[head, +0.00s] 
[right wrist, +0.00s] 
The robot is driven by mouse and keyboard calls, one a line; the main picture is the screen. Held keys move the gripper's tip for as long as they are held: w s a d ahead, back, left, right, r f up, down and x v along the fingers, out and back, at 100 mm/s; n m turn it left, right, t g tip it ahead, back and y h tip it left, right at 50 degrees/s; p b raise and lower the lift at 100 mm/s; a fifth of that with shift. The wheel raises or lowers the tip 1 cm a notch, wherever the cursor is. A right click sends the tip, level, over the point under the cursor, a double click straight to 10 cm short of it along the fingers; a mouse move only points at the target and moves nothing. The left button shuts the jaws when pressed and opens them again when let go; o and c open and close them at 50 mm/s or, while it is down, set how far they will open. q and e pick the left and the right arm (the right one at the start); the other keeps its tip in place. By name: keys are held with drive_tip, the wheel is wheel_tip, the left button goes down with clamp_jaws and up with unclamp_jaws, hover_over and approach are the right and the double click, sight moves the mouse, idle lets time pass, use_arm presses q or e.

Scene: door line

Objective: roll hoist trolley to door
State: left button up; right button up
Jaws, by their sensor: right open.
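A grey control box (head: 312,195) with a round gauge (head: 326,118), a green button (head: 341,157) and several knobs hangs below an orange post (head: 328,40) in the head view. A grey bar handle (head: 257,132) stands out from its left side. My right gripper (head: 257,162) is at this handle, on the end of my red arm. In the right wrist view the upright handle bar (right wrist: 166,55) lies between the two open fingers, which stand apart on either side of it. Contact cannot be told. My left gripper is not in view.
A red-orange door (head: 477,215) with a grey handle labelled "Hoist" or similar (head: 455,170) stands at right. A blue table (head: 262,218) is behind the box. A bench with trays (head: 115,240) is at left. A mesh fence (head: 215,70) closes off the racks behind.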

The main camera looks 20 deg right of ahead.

============================================================

Task brief » From the line holding "State: left button up; right button up" through the last line above, reproduce each line exactly and add nothing.

Full solution »
State: left button up; right button up
Jaws, by their sensor: right open.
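A grey control box (head: 312,195) with a round gauge (head: 326,118), a green button (head: 341,157) and several knobs hangs below an orange post (head: 328,40) in the head view. A grey bar handle (head: 257,132) stands out from its left side. My right gripper (head: 257,162) is at this handle, on the end of my red arm. In the right wrist view the upright handle bar (right wrist: 166,55) lies between the two open fingers, which stand apart on either side of it. Contact cannot be told. My left gripper is not in view.
A red-orange door (head: 477,215) with a grey handle labelled "Hoist" or similar (head: 455,170) stands at right. A blue table (head: 262,218) is behind the box. A bench with trays (head: 115,240) is at left. A mesh fence (head: 215,70) closes off the racks behind.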

The main camera looks 20 deg right of ahead.

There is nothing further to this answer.